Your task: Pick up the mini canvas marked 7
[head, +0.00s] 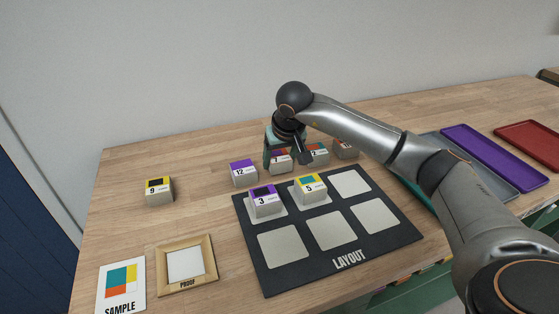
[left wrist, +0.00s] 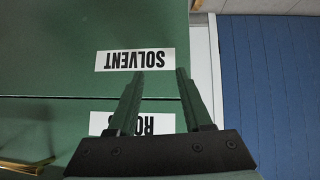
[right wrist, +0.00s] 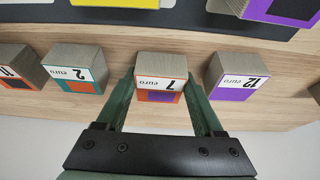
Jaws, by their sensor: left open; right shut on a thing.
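The mini canvas marked 7 (right wrist: 161,80) is a small block with an orange and purple face and a white label reading 7 euro. It stands in the back row on the wooden table and also shows in the head view (head: 281,162), partly behind my gripper. My right gripper (right wrist: 165,90) is shut on it, one finger on each side; in the head view the right gripper (head: 283,150) is over the row. My left gripper (left wrist: 154,75) is open and empty, in front of green drawers labelled SOLVENT (left wrist: 135,60).
Canvas 12 (head: 243,173) and canvas 2 (right wrist: 75,70) stand close on either side. The black layout board (head: 290,252) holds canvas 3 (head: 264,201) and canvas 5 (head: 310,188). Canvas 9 (head: 159,191) stands at left. Trays (head: 490,155) lie at right.

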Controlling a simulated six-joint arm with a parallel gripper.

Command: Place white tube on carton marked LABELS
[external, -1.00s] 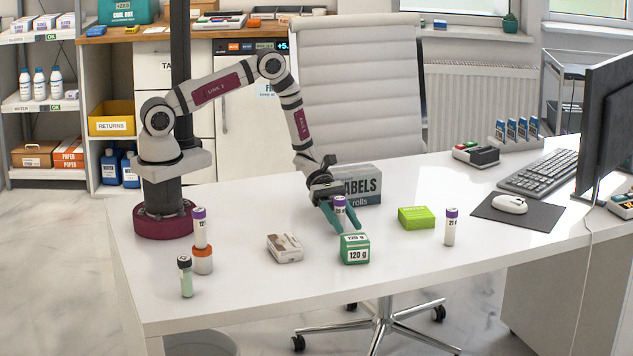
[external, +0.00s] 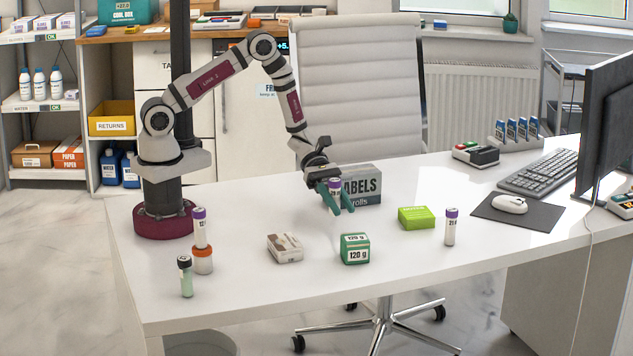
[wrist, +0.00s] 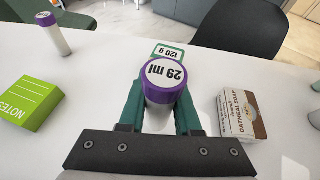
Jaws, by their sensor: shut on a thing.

**Task requirements**
Extract, word for word, each line from the top of the data down to and including the line with "[wrist, +0.00s]"; skip the pictures.

**Answer for this exercise**
Your task: Pick up the mini canvas marked 7
[head, +0.00s] 
[left wrist, +0.00s] 
[right wrist, +0.00s] 
Jaws, by their sensor: left open; right shut on a thing.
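The mini canvas marked 7 (right wrist: 161,80) is a small block with an orange and purple face and a white label reading 7 euro. It stands in the back row on the wooden table and also shows in the head view (head: 281,162), partly behind my gripper. My right gripper (right wrist: 165,90) is shut on it, one finger on each side; in the head view the right gripper (head: 283,150) is over the row. My left gripper (left wrist: 154,75) is open and empty, in front of green drawers labelled SOLVENT (left wrist: 135,60).
Canvas 12 (head: 243,173) and canvas 2 (right wrist: 75,70) stand close on either side. The black layout board (head: 290,252) holds canvas 3 (head: 264,201) and canvas 5 (head: 310,188). Canvas 9 (head: 159,191) stands at left. Trays (head: 490,155) lie at right.

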Controlling a simulated six-joint arm with a parallel gripper.

Command: Place white tube on carton marked LABELS
[external, -1.00s] 
[external, +0.00s] 
[wrist, +0.00s] 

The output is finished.